OOMOL_CONNECT_ADMIN_TOKEN=replace-with-a-local-admin-token
OOMOL_CONNECT_ENCRYPTION_KEY=replace-with-a-local-encryption-key

Apply the migrations to Wrangler's local D1 state, then start the Worker:

npx wrangler d1 migrations apply open-connector --local --config wrangler.local.jsonc
npm run dev:cloudflare

npm run dev:cloudflare generates the catalog, builds the Web Console, copies catalog assets, and runs wrangler dev --config wrangler.local.jsonc. The local Worker preview uses the same generated provider Action executor registry as the Node runtime.

Check the local Worker and open the Web Console at http://localhost:8787:

curl http://localhost:8787/health

The health endpoint should return {"ok":true}.

Remote Deployment

Apply all pending migrations to the remote D1 database before the initial deployment and every upgrade. npm run deploy:cloudflare does not apply D1 migrations:

npx wrangler d1 migrations apply open-connector --remote --config wrangler.local.jsonc

Generate two independent random values by running this command twice:

openssl rand -base64 32

Store the encryption key in a password manager or another external secrets vault.

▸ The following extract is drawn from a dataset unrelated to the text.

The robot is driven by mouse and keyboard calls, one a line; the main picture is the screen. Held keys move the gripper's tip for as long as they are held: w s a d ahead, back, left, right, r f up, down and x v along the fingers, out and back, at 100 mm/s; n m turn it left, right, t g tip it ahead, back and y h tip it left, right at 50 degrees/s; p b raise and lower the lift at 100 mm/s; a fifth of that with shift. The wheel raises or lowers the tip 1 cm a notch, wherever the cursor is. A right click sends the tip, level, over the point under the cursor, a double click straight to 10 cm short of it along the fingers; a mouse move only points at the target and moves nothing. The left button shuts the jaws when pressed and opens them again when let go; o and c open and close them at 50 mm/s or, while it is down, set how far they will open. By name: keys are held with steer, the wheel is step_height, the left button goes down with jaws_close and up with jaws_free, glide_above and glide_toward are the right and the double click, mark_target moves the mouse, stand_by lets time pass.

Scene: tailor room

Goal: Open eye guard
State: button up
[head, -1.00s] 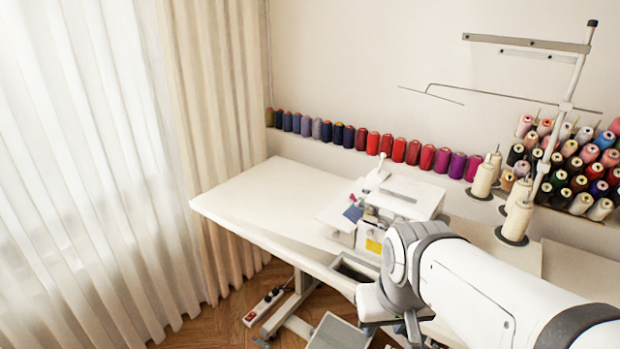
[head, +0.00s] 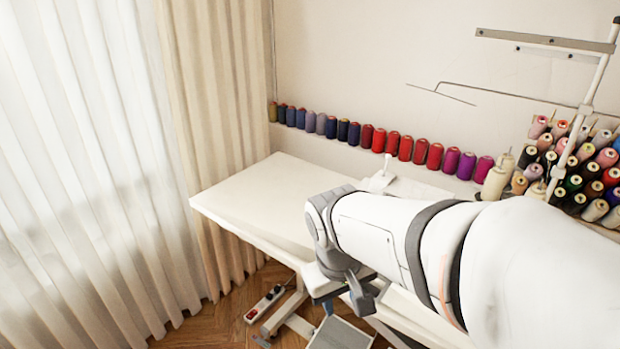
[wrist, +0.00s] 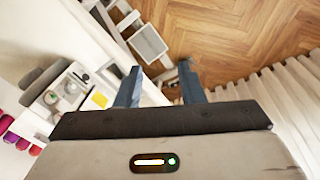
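The white sewing machine (wrist: 68,92) with a yellow label shows at the left in the wrist view. In the head view only its white top (head: 412,189) shows above my arm; the rest is hidden. I cannot make out the eye guard as a separate part, so I cannot tell whether it is open. My gripper (wrist: 160,70) has its two blue fingers wide apart with nothing between them. In the wrist view it is to the right of the machine, apart from it, over the table edge and floor.
The white table (head: 255,195) is clear at its left end. Several thread spools (head: 378,140) line the wall ledge. A thread stand (head: 590,85) rises at the right. A grey pedal plate (head: 340,334) and a power strip (head: 265,303) lie below. Curtains (head: 215,130) hang at the left.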

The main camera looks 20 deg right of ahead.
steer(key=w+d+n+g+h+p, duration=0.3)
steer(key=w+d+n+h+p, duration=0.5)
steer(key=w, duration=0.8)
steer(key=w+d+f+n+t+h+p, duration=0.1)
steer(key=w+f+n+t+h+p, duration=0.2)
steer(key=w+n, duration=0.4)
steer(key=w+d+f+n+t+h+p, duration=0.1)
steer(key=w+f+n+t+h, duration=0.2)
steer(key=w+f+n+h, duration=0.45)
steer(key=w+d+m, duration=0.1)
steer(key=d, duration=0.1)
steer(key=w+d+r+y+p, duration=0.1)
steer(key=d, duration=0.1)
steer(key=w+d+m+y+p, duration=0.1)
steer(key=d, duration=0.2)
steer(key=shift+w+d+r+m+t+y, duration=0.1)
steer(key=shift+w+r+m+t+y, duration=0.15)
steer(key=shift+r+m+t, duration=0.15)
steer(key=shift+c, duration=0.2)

If it is lost or replaced without first re-encrypting existing D1 records, encrypted credentials, OAuth client configuration, and completed idempotent Action responses cannot be recovered. Keep the admin token available to operators who need the Web Console or admin API.

Paste the generated values when Wrangler prompts for each secret:

npx wrangler secret put OOMOL_CONNECT_ADMIN_TOKEN --config wrangler.local.jsonc
npx wrangler secret put OOMOL_CONNECT_ENCRYPTION_KEY --config wrangler.local.jsonc

Deploy:

npm run deploy:cloudflare

npm run deploy:cloudflare generates the catalog, builds the Web Console, copies catalog assets, and runs wrangler deploy --config wrangler.local.jsonc. The copied wrangler.local.jsonc already maps the built Web Console assets to the ASSETS binding used by the Worker.

Use the Worker URL printed by Wrangler to check the deployed runtime, then open the same URL in a browser and enter the admin token to access the Web Console:

curl https://open-connector.example.workers.dev/health

The health endpoint should return {"ok":true}. Replace the example URL with the deployed Worker URL or your custom domain.

Runtime Behavior

The Cloudflare runtime serves catalog metadata, /api and /v1 metadata endpoints, connections, runtime tokens, OAuth config/state, transit files backed by the configured R2 bucket or KV namespace, and the generated provider Action executor registry.

Configure an R2 lifecycle rule for the transit bucket if you want unread expired transit files cleaned up automatically. Workers KV applies the configured TTL when each file is written and deletes it automatically. KV clamps OOMOL_CONNECT_TRANSIT_FILE_TTL_SECONDS to a minimum of 60 seconds and OOMOL_CONNECT_TRANSIT_FILE_MAX_BYTES to a maximum of 25 MiB.

Configuration

Cloudflare uses the same environment variable names for origin, auth tokens, action policy, transit file limits, and credential encryption. PORT, HOST, and OOMOL_CONNECT_DATA_DIR are local Node-only settings on Workers.

See configuration.md for all runtime environment variables.